EXERCISE DIRECTIONS.
Going from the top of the data below, give again each line through the one containing "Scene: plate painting", both ends kept.

[Robot control records]
# # #
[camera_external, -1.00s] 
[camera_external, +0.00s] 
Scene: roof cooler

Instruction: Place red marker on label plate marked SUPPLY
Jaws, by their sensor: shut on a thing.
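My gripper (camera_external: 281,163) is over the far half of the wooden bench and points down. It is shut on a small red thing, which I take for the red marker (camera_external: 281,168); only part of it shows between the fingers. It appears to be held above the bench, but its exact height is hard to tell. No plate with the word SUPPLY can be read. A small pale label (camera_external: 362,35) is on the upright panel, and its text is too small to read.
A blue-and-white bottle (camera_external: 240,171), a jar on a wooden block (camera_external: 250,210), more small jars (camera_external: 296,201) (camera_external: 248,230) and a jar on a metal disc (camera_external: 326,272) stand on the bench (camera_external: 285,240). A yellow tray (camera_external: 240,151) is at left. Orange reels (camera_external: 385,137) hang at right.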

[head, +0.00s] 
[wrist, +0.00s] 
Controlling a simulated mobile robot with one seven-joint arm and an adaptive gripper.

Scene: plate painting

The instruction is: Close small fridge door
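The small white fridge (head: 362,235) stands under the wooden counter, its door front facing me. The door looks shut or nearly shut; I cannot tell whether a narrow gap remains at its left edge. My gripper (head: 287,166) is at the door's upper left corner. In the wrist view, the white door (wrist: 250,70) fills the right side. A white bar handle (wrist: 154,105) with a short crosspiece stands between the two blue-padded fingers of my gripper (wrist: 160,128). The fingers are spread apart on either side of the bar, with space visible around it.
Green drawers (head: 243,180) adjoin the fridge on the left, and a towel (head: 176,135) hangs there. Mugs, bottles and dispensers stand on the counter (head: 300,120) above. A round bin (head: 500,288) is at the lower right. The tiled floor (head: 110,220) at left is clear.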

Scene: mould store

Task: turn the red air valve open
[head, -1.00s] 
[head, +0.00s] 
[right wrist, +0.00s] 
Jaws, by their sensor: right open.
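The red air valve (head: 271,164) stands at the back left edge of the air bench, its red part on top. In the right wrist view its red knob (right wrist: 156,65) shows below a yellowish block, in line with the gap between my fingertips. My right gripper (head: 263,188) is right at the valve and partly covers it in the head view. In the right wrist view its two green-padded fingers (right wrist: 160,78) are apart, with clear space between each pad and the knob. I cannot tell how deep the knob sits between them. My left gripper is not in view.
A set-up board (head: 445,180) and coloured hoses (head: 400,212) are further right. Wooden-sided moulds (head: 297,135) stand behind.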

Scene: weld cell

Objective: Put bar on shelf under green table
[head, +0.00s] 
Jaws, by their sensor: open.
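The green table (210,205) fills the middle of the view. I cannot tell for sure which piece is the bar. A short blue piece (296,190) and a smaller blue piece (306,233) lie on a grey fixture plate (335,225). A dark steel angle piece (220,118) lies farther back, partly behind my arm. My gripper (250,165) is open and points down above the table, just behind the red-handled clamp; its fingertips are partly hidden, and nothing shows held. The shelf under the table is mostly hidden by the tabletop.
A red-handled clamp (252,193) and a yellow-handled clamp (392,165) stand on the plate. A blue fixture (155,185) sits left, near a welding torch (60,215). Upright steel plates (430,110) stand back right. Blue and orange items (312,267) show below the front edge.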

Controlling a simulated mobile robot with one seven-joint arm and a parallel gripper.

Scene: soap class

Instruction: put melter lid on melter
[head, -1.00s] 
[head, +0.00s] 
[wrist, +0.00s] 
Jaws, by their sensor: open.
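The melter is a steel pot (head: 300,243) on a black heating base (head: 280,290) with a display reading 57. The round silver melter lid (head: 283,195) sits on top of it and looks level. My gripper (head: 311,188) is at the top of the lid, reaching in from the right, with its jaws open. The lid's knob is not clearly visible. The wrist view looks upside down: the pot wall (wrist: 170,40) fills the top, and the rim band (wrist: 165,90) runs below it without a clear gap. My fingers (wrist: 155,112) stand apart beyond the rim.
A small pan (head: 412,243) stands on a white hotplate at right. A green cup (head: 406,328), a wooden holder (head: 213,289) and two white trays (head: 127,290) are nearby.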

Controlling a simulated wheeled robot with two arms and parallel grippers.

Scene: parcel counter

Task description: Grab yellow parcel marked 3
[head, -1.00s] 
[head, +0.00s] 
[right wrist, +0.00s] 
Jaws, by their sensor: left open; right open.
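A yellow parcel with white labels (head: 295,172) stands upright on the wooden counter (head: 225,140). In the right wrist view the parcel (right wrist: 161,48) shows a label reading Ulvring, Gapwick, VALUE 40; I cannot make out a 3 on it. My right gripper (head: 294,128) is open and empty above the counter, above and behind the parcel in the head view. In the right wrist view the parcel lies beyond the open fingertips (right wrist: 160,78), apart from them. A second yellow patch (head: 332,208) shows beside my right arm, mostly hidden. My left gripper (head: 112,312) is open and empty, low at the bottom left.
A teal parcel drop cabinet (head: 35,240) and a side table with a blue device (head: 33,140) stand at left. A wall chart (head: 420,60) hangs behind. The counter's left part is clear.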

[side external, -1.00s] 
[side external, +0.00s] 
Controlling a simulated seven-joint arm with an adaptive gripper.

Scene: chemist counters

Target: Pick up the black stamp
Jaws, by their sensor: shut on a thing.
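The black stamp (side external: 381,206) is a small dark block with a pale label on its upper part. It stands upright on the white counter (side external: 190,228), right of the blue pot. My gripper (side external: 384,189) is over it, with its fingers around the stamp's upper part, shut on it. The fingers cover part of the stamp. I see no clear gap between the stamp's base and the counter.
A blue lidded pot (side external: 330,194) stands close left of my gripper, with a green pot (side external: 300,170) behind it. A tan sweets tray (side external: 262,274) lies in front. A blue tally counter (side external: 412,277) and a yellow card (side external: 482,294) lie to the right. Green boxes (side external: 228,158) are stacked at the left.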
# # #
COMPLETE RESPONSE.
[camera_external, -1.00s] 
[camera_external, +0.00s] 
Scene: roof cooler

Instruction: Place red marker on label plate marked SUPPLY
Jaws, by their sensor: shut on a thing.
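My gripper (camera_external: 281,163) is over the far half of the wooden bench and points down. It is shut on a small red thing, which I take for the red marker (camera_external: 281,168); only part of it shows between the fingers. It appears to be held above the bench, but its exact height is hard to tell. No plate with the word SUPPLY can be read. A small pale label (camera_external: 362,35) is on the upright panel, and its text is too small to read.
A blue-and-white bottle (camera_external: 240,171), a jar on a wooden block (camera_external: 250,210), more small jars (camera_external: 296,201) (camera_external: 248,230) and a jar on a metal disc (camera_external: 326,272) stand on the bench (camera_external: 285,240). A yellow tray (camera_external: 240,151) is at left. Orange reels (camera_external: 385,137) hang at right.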

[head, +0.00s] 
[wrist, +0.00s] 
Controlling a simulated mobile robot with one seven-joint arm and an adaptive gripper.

Scene: plate painting

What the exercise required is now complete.